Hall thrusters typically use the inert gas xenon as propellant, which is ionized in the thruster through collisions with electrons. Magnetic fields are used to shape the electric field that accelerates these ions to high velocity at 9-18-miles per second (15-30 kilometers/s), creating thrust. Though these thrusters have been flying in Earth-orbiting missions since the 1970s, they have not been used in deep space missions because they typically last less than a year. Several potential solutions have been evaluated over the years to try to extend the life of Hall thrusters, but it has not been possible to divert the accelerated ions completely away from the thruster chamber walls. A breakthrough finally came in 2010 when the company Aerojet Rocketdyne, Redmond, Wash., completed a 10,400-hour wear test of their BPT-4000 Hall thruster. It was observed that the thruster walls began to wear out at typical rates, but after about 5,600 hours, the thruster essentially stopped eroding.

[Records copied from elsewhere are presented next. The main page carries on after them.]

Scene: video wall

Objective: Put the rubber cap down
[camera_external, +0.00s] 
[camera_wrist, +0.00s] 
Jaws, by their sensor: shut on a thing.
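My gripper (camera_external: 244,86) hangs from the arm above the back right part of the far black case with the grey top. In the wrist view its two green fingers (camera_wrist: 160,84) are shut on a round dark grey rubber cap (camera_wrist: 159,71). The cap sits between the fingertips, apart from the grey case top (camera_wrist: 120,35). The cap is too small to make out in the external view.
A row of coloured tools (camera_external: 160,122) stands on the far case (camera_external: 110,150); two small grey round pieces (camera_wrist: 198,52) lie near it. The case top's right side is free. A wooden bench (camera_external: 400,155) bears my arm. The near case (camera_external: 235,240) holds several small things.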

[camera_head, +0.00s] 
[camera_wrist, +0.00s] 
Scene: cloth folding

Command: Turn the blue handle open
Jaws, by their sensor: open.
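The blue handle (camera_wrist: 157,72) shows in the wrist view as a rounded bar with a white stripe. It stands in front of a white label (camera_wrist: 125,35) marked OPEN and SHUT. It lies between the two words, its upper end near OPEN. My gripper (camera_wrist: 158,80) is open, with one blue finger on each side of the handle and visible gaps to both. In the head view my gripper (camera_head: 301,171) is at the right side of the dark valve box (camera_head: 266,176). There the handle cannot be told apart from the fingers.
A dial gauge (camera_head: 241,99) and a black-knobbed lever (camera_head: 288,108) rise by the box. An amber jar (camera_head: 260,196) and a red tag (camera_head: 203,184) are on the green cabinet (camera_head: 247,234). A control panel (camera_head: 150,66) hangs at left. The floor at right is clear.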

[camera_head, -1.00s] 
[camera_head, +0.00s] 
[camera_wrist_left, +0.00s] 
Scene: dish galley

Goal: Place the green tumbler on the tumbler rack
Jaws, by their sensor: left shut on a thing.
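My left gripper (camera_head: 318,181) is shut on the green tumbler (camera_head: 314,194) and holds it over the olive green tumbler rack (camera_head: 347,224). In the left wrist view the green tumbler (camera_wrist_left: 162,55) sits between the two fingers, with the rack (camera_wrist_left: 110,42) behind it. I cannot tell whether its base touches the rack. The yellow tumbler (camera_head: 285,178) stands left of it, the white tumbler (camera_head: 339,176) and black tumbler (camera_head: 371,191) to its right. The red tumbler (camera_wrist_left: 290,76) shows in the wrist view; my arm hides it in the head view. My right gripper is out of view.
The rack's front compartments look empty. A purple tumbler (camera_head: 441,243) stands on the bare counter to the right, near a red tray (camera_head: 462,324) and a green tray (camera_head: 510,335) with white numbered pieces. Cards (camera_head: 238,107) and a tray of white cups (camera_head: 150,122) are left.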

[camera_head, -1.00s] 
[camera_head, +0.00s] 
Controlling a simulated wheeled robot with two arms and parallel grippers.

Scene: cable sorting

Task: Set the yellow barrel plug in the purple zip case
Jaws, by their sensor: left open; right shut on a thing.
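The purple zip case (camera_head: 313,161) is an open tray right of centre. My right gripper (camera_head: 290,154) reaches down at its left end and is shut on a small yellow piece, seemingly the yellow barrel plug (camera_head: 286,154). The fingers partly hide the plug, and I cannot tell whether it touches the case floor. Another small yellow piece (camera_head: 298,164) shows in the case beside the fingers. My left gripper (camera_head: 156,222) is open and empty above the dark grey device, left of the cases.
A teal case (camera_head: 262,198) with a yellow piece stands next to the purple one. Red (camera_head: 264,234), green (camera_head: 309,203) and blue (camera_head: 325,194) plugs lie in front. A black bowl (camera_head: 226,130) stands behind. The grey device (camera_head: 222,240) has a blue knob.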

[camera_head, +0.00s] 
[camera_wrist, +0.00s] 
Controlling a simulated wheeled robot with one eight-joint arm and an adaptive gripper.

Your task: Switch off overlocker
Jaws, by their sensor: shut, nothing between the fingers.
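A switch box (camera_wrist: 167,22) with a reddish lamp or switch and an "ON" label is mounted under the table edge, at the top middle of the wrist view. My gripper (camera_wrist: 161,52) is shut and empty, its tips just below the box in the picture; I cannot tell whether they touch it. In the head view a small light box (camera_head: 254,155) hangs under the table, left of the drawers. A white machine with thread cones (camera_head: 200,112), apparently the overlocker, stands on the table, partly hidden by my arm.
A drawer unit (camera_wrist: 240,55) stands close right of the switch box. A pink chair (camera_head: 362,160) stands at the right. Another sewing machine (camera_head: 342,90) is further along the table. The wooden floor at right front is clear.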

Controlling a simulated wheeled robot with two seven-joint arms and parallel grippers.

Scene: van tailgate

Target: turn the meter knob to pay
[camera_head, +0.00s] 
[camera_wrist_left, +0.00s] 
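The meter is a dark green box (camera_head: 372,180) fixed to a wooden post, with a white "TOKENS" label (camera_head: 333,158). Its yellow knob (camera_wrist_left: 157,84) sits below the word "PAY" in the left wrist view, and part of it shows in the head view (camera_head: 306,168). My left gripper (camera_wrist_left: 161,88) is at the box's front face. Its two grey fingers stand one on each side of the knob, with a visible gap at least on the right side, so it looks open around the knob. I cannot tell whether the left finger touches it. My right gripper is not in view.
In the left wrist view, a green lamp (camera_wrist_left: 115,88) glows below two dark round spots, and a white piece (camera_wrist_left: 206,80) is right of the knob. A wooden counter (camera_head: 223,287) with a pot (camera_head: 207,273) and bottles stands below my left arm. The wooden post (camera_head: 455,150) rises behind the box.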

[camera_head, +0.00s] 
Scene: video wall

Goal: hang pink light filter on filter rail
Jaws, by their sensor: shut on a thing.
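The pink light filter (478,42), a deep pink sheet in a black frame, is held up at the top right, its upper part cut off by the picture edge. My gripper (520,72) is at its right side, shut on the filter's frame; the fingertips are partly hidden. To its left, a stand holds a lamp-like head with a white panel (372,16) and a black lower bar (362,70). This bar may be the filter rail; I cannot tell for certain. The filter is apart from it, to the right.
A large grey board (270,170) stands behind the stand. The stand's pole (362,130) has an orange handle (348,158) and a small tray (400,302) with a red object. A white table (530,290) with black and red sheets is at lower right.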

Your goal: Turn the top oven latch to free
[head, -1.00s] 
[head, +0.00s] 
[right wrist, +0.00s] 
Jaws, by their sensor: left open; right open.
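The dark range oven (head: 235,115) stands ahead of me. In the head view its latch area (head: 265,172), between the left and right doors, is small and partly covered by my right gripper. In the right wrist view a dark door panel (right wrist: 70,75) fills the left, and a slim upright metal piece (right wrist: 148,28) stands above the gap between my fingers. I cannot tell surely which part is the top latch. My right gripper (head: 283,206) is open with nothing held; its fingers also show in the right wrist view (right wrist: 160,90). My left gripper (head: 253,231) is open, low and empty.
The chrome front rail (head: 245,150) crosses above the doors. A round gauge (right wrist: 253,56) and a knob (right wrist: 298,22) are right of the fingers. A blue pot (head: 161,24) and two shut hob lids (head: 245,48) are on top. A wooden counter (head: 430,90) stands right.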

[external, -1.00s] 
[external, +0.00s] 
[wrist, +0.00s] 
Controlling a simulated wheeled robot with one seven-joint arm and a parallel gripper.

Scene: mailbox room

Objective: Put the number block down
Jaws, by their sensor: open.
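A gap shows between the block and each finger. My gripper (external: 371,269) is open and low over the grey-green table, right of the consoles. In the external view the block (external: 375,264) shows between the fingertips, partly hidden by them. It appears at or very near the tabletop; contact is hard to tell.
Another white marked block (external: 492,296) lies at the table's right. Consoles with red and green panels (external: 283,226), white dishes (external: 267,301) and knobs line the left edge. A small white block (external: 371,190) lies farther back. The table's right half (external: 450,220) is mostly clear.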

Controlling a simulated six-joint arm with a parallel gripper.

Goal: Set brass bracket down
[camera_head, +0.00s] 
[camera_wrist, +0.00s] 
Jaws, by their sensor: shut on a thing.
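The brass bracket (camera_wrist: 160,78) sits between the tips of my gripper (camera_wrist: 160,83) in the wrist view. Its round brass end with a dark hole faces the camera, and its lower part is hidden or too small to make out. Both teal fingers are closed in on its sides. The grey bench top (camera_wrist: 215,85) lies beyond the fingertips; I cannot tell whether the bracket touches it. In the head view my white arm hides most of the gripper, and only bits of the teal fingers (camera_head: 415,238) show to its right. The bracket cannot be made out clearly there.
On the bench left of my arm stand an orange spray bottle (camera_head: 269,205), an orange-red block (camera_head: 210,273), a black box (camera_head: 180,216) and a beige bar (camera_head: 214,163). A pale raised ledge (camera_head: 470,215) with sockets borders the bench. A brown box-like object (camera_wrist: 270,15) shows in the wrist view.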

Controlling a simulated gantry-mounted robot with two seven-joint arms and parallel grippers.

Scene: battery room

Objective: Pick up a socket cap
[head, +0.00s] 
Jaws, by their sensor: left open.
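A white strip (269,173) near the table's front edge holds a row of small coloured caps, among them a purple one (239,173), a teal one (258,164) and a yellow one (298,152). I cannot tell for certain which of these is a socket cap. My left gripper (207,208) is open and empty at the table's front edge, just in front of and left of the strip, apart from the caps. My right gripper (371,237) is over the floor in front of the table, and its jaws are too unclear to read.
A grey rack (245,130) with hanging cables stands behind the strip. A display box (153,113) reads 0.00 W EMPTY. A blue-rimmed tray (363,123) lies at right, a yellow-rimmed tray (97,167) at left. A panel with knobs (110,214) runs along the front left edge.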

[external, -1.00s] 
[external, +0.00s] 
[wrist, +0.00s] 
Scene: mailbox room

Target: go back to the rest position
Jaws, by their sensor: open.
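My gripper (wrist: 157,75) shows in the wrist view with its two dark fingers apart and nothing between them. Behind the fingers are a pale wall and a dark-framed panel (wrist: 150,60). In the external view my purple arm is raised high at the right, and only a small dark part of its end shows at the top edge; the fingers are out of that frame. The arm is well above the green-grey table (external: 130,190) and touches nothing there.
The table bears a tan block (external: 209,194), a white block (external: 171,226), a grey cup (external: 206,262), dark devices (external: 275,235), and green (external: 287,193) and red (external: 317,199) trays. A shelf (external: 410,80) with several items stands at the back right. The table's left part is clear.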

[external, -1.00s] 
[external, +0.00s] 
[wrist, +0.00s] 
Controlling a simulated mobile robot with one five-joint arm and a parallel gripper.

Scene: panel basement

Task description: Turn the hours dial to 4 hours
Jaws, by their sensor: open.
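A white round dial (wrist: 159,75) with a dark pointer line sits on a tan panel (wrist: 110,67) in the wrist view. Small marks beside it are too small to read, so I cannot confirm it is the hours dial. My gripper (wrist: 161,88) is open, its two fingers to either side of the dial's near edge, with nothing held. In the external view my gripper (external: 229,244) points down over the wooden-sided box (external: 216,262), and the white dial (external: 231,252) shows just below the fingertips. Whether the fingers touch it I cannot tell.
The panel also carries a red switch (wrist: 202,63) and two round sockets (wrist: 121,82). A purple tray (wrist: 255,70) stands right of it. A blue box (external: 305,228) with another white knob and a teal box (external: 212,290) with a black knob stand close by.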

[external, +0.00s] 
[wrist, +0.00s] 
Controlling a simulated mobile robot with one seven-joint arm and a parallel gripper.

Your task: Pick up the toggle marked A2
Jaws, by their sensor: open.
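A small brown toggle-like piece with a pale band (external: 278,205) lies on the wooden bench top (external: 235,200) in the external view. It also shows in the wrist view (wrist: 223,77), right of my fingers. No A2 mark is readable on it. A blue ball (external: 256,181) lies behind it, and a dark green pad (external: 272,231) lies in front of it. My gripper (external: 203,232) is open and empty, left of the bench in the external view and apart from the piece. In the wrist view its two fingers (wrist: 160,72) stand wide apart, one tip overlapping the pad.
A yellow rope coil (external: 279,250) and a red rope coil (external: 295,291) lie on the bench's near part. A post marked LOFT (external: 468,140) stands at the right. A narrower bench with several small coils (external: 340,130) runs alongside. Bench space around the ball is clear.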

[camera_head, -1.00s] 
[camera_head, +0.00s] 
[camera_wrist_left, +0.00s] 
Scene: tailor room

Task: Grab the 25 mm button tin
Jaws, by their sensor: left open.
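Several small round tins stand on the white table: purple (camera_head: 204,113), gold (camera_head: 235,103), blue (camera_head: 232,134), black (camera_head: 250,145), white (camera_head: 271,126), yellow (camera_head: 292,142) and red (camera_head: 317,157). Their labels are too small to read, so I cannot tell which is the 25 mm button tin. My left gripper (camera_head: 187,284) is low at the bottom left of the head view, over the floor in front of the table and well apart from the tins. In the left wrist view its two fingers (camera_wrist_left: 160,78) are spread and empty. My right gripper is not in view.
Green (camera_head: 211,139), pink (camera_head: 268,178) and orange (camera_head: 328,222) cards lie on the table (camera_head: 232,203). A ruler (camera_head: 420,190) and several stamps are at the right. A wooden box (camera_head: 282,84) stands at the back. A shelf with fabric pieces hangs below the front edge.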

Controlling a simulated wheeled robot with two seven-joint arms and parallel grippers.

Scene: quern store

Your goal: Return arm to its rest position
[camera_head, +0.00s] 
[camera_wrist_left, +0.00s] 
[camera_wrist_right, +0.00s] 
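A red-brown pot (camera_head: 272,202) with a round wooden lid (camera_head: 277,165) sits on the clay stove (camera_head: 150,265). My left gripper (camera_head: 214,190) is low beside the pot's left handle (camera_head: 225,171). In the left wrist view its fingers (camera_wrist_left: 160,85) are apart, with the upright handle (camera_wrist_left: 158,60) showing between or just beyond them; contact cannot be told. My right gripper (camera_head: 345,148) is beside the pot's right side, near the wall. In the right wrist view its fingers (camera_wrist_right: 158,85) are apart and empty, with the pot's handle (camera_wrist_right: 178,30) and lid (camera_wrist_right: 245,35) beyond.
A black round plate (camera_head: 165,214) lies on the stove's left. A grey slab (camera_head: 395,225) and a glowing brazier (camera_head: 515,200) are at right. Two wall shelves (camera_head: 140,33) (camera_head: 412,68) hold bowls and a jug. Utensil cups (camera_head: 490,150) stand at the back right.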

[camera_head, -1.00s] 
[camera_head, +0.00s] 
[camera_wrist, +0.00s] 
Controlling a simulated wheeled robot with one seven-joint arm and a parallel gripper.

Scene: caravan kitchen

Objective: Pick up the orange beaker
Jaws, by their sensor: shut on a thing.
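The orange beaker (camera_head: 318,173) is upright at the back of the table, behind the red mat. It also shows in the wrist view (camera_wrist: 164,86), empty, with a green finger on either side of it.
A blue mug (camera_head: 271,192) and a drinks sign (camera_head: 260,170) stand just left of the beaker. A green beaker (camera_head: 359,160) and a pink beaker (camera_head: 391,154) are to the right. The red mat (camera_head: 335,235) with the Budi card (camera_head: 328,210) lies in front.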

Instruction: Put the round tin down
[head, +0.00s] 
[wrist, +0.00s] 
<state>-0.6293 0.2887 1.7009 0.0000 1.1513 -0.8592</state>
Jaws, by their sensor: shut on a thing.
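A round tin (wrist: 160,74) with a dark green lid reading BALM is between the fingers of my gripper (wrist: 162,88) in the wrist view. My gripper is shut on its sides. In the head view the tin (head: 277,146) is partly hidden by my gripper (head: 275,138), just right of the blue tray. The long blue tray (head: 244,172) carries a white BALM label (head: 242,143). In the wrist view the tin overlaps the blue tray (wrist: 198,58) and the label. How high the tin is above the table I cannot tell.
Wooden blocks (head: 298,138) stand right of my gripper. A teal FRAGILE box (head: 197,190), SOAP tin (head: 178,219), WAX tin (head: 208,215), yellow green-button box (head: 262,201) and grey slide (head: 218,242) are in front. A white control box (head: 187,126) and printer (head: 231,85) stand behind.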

Using modeling tools developed at JPL, researchers investigated and later identified the detailed physics responsible for the BPT-4000's "zero-erosion" state. This theory came to be known as "magnetic shielding" in Hall thrusters. In this technique, magnetic fields are shaped in a manner that exploits fundamental properties of the plasma discharge in these thrusters to reduce the energy of the ions hitting the walls and lower the erosion rates by several orders of magnitude.

The theory was then successfully tested at JPL and the results were published in a January issue of Applied Physics Letters. The JPL article (Appl. Phys. Lett., 102, 023509, 2013) described the validation of the magnetic shielding theory and explained how the H6 Hall thruster, originally developed by JPL, the Air Force Research Laboratory (Edwards Air Force Base, Calif.), and the University of Michigan, Ann Arbor, Mich., was modified by JPL in tests to reduce wall erosion by 2-3 orders of magnitude. This effort not only independently verified the physics of magnetic shielding but also established further that the wear test results of Aerojet Rocketdyne's BPT-4000 were not a ground facility test effect.

"Magnetic shielding solves one of the longest-standing problems in electric propulsion: the deleterious erosion of Hall thrusters by ion bombardment, thereby allowing deep-space exploration missions that could not be undertaken in the past," said Ioannis Mikellides, who developed the physics of magnetic shielding and led the two-year research program at JPL that validated the theory by experiments.

JPL researchers are now investigating how magnetic shielding can be used to extend the performance of Hall thrusters even further to higher power densities and specific impulses. Most recently, a wear test of the magnetically shielded H6MS Hall thruster was conducted at a specific impulse of 3,000 seconds, which is 50 percent higher than the 2,000 second specific impulse of the earlier work on the H6MS and BPT-4000. The results were presented in October at the 33rd International Electric Propulsion Conference (IEPC-2013-033). The wear test successfully demonstrated the effectiveness of the magnetic shielding in reducing the wall erosion at this higher specific impulse while still maintaining high performance. This was the first time that a wear test at 3,000 seconds specific impulse had been conducted on a Hall thruster where the thruster walls did not experience high erosion rates.

"Demonstrating low erosion rates at 3,000 seconds specific impulse shatters the last major barrier to the widespread adoption of Hall thrusters on robotic and human missions for NASA," said Richard Hofer, who led the 3,000 second specific impulse experiments and is also JPL's lead for Hall thruster technology development. "With these specific impulses available, we can reach the vast majority of destinations likely to be visited in the next several decades by robotic and human explorers."

While longer wear tests still need to be conducted, the results have shown that this new magnetic shielding technique makes Hall thrusters ideal candidates for the most demanding missions, including the proposed Asteroid Redirect and Retrieval Mission as a part of NASA's new Asteroid Initiative, which aims to robotically rendezvous with, capture, and return a 23-33 foot (7-10 meter) asteroid to cis-lunar space (the area between the earth and the moon) for exploration by crew in the early 2020s.